WHAT YOU NEED TO DO:
Give the entries again exactly, every one of them.

EXTRACTED MATERIAL:
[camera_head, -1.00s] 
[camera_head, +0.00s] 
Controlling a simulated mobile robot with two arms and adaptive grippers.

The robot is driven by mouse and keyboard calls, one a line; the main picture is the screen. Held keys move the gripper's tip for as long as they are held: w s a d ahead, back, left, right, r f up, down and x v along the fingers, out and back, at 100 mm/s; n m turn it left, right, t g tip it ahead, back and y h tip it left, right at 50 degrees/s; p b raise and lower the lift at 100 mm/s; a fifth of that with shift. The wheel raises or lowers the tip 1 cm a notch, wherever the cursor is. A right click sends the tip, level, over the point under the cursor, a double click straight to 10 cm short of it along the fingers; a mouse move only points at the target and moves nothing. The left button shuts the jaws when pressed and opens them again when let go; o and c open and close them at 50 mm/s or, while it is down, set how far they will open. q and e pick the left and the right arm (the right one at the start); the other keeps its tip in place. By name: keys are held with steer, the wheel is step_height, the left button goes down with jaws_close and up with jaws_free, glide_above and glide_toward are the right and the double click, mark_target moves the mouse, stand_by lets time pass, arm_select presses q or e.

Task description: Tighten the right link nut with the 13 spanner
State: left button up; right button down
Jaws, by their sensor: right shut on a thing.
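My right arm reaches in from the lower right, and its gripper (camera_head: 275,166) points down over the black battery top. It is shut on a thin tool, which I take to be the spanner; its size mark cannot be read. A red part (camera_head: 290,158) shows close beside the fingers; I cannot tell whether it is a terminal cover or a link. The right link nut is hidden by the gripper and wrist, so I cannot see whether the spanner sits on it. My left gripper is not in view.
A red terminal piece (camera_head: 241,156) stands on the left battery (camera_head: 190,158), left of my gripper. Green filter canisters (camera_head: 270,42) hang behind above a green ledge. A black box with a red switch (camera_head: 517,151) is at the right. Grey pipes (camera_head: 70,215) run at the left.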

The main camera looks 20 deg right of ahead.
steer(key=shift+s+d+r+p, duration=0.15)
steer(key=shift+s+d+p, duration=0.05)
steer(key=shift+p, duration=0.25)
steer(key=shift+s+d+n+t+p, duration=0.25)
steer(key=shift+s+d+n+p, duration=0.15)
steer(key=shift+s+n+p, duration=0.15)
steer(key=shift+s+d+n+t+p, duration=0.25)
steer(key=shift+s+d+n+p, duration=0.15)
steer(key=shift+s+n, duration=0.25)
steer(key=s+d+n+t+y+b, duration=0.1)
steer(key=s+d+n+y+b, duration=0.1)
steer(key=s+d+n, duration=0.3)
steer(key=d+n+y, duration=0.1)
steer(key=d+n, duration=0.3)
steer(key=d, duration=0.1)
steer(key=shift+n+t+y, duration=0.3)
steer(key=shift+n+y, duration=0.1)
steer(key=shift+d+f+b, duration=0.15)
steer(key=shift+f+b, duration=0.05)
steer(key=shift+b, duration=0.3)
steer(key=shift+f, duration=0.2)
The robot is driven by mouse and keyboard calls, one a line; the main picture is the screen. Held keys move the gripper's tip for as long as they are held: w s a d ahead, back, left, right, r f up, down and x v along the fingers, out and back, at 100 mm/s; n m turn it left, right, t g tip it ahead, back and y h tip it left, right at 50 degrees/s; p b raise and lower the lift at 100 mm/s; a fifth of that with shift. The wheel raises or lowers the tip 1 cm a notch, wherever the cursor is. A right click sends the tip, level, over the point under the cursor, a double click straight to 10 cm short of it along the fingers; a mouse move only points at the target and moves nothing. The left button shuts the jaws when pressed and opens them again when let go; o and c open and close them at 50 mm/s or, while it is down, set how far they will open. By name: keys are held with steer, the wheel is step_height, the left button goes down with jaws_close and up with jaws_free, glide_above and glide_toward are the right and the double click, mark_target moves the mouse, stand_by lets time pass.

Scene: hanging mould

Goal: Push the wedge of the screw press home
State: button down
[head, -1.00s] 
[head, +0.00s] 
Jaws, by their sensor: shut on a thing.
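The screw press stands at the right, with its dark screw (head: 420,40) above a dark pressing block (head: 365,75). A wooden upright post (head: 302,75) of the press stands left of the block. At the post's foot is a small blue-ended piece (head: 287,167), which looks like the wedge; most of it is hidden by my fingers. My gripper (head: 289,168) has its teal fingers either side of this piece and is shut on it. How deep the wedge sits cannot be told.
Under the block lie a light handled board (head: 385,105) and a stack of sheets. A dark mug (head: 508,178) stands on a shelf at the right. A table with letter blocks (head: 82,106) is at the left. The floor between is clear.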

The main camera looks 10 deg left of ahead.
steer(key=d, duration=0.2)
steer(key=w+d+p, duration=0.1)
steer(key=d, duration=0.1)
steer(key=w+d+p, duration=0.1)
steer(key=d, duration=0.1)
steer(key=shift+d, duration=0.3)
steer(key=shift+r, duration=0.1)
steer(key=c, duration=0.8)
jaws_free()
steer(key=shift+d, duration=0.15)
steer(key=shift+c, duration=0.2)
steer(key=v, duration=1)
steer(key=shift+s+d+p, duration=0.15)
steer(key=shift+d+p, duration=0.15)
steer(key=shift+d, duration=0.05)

RESPONSE:
[camera_head, -1.00s] 
[camera_head, +0.00s] 
Controlling a simulated mobile robot with two arms and adaptive grippers.

The robot is driven by mouse and keyboard calls, one a line; the main picture is the screen. Held keys move the gripper's tip for as long as they are held: w s a d ahead, back, left, right, r f up, down and x v along the fingers, out and back, at 100 mm/s; n m turn it left, right, t g tip it ahead, back and y h tip it left, right at 50 degrees/s; p b raise and lower the lift at 100 mm/s; a fifth of that with shift. The wheel raises or lowers the tip 1 cm a notch, wherever the cursor is. A right click sends the tip, level, over the point under the cursor, a double click straight to 10 cm short of it along the fingers; a mouse move only points at the target and moves nothing. The left button shuts the jaws when pressed and opens them again when let go; o and c open and close them at 50 mm/s or, while it is down, set how far they will open. q and e pick the left and the right arm (the right one at the start); the other keeps its tip in place. By name: keys are held with steer, the wheel is step_height, the left button goes down with jaws_close and up with jaws_free, glide_above and glide_toward are the right and the double click, mark_target moves the mouse, stand_by lets time pass, arm_select presses q or e.

Task description: Tighten the right link nut with the 13 spanner
State: left button up; right button down
Jaws, by their sensor: right shut on a thing.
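My right arm reaches in from the lower right, and its gripper (camera_head: 275,166) points down over the black battery top. It is shut on a thin tool, which I take to be the spanner; its size mark cannot be read. A red part (camera_head: 290,158) shows close beside the fingers; I cannot tell whether it is a terminal cover or a link. The right link nut is hidden by the gripper and wrist, so I cannot see whether the spanner sits on it. My left gripper is not in view.
A red terminal piece (camera_head: 241,156) stands on the left battery (camera_head: 190,158), left of my gripper. Green filter canisters (camera_head: 270,42) hang behind above a green ledge. A black box with a red switch (camera_head: 517,151) is at the right. Grey pipes (camera_head: 70,215) run at the left.

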The main camera looks 20 deg right of ahead.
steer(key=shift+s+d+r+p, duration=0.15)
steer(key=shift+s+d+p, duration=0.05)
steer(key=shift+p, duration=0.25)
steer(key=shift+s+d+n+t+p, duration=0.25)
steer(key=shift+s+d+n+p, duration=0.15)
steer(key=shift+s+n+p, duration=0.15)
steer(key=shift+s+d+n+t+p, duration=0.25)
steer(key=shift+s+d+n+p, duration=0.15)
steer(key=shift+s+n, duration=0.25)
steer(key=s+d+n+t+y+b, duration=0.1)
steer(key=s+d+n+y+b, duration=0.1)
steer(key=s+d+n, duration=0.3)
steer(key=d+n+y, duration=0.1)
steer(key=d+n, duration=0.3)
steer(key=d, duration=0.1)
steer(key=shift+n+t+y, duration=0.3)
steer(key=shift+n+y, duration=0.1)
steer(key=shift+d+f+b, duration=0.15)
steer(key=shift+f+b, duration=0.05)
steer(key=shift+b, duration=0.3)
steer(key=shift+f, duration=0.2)
The robot is driven by mouse and keyboard calls, one a line; the main picture is the screen. Held keys move the gripper's tip for as long as they are held: w s a d ahead, back, left, right, r f up, down and x v along the fingers, out and back, at 100 mm/s; n m turn it left, right, t g tip it ahead, back and y h tip it left, right at 50 degrees/s; p b raise and lower the lift at 100 mm/s; a fifth of that with shift. The wheel raises or lowers the tip 1 cm a notch, wherever the cursor is. A right click sends the tip, level, over the point under the cursor, a double click straight to 10 cm short of it along the fingers; a mouse move only points at the target and moves nothing. The left button shuts the jaws when pressed and opens them again when let go; o and c open and close them at 50 mm/s or, while it is down, set how far they will open. By name: keys are held with steer, the wheel is step_height, the left button goes down with jaws_close and up with jaws_free, glide_above and glide_toward are the right and the double click, mark_target moves the mouse, stand_by lets time pass.

Scene: hanging mould

Goal: Push the wedge of the screw press home
State: button down
[head, -1.00s] 
[head, +0.00s] 
Jaws, by their sensor: shut on a thing.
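The screw press stands at the right, with its dark screw (head: 420,40) above a dark pressing block (head: 365,75). A wooden upright post (head: 302,75) of the press stands left of the block. At the post's foot is a small blue-ended piece (head: 287,167), which looks like the wedge; most of it is hidden by my fingers. My gripper (head: 289,168) has its teal fingers either side of this piece and is shut on it. How deep the wedge sits cannot be told.
Under the block lie a light handled board (head: 385,105) and a stack of sheets. A dark mug (head: 508,178) stands on a shelf at the right. A table with letter blocks (head: 82,106) is at the left. The floor between is clear.

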The main camera looks 10 deg left of ahead.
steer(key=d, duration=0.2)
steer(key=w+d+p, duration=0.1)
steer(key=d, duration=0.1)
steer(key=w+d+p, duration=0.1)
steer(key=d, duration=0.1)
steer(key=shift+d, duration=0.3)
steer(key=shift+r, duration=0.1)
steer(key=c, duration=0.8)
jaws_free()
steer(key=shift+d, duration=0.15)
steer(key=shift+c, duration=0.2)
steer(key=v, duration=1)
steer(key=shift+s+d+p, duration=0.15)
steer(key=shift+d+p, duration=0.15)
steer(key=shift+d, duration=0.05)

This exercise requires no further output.